Robot episode rows

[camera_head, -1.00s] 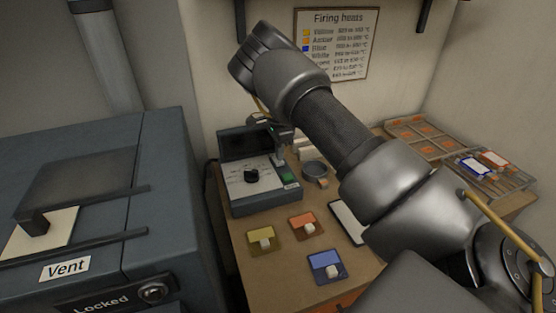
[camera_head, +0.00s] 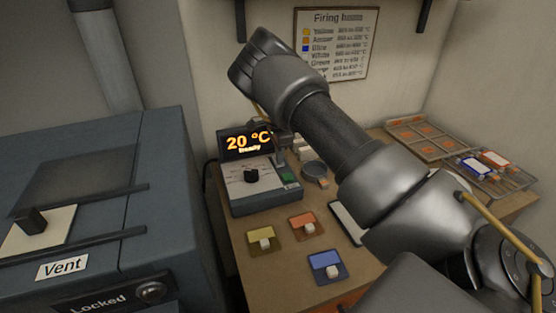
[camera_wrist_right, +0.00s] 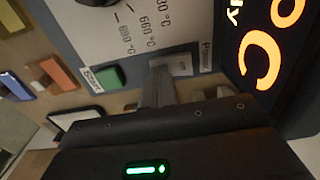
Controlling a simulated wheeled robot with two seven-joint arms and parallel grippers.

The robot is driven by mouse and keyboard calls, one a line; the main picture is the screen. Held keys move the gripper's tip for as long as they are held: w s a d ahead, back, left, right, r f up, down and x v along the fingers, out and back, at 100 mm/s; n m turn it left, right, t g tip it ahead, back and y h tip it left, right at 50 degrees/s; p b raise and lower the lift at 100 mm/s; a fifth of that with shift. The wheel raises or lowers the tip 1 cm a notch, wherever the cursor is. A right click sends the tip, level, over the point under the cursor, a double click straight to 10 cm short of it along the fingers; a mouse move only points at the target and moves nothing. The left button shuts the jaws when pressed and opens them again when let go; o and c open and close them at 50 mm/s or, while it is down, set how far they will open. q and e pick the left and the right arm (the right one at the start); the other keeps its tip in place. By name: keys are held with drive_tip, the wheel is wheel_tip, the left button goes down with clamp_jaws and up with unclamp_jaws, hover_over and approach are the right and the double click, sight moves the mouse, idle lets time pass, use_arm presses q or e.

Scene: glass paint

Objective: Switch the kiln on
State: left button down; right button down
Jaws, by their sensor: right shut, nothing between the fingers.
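The kiln controller (camera_head: 262,200) stands on the wooden table, with a black dial (camera_head: 251,176) and a green button (camera_head: 288,177) on its face. Its display (camera_head: 246,141) is lit and reads 20 °C, with a smaller word under it. My right gripper (camera_head: 281,156) is shut and empty, its tip at the upper right of the panel. The green button (camera_wrist_right: 104,77) lies beside the fingers. My left gripper is not in view.
The kiln (camera_head: 160,170) stands at left, with labels reading Vent and Locked. Yellow (camera_head: 261,233), orange (camera_head: 303,222) and blue (camera_head: 323,262) cards lie in front of the controller. A tray (camera_head: 505,182) is at right. A firing chart (camera_head: 350,70) hangs behind my right arm.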

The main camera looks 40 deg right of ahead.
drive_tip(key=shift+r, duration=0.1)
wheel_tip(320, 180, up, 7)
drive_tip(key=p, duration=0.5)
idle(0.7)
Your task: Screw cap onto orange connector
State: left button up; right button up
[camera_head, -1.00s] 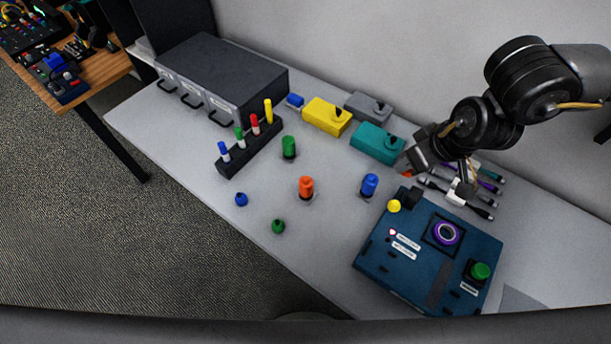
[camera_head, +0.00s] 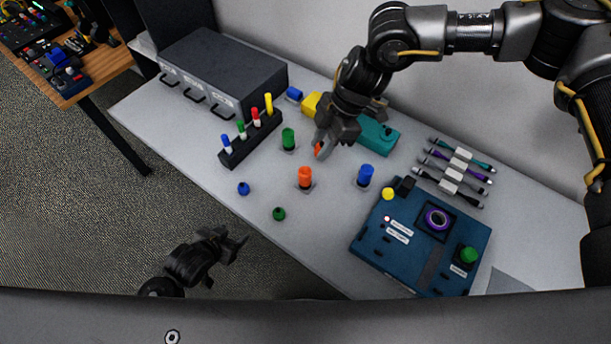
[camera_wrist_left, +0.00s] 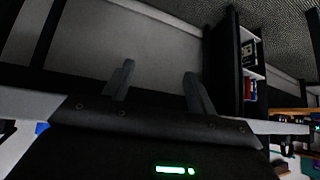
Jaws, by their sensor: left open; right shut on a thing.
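The orange connector (camera_head: 305,178) stands upright on the table in the head view. My right gripper (camera_head: 324,146) is above and slightly right of it, apart from it, and is shut on a small orange cap (camera_head: 318,149), mostly hidden by the fingers. My left gripper (camera_head: 238,246) is open and empty, off the table's front edge at the lower left. In the left wrist view its two fingers (camera_wrist_left: 158,85) stand apart with nothing between them.
Green (camera_head: 288,139) and blue (camera_head: 364,176) connectors stand nearby. Loose blue (camera_head: 243,188) and green (camera_head: 279,214) caps lie in front. A blue panel box (camera_head: 410,262) is at the right, cables (camera_head: 455,170) behind it, a marker rack (camera_head: 250,148) at the left.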

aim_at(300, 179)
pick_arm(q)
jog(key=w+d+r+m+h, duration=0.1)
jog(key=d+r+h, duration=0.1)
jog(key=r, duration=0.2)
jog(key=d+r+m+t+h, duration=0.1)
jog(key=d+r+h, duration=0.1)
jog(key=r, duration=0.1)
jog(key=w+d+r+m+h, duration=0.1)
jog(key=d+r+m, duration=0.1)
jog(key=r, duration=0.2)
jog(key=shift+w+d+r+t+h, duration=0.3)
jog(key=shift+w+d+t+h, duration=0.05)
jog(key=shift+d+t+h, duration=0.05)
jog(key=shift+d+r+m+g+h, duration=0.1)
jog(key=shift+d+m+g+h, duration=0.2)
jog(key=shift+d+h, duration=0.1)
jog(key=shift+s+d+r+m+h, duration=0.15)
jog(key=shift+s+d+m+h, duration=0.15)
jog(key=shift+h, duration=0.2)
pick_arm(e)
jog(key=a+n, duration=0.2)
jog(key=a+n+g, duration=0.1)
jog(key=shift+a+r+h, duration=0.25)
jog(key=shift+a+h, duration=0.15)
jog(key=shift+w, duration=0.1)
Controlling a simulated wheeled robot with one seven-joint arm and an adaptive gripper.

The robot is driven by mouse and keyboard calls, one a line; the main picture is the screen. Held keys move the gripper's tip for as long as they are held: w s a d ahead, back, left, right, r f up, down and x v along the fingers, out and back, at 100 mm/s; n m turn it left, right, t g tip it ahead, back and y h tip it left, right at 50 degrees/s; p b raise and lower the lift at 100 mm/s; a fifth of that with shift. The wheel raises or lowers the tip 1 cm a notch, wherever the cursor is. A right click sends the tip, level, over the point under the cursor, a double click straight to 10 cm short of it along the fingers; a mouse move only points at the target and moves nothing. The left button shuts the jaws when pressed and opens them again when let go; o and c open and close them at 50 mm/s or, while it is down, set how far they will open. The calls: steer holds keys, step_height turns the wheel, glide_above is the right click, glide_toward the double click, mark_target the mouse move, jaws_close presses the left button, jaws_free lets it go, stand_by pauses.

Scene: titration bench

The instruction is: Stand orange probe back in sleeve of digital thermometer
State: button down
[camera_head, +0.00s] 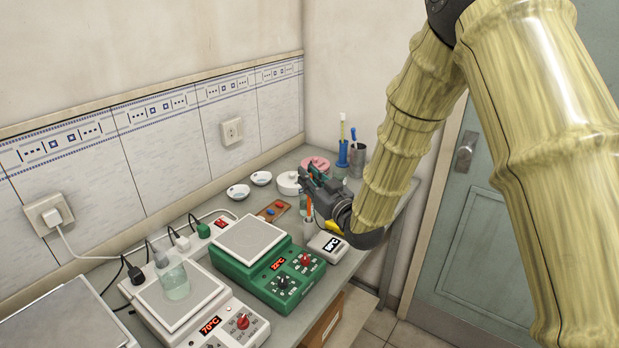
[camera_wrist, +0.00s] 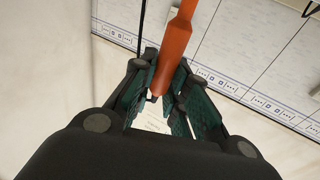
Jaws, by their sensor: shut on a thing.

SET TASK:
Filter the records above for lines containing the word "Scene", and copy those lines.

RESPONSE TO THE EXERCISE:
Scene: glass paint
Scene: titration bench

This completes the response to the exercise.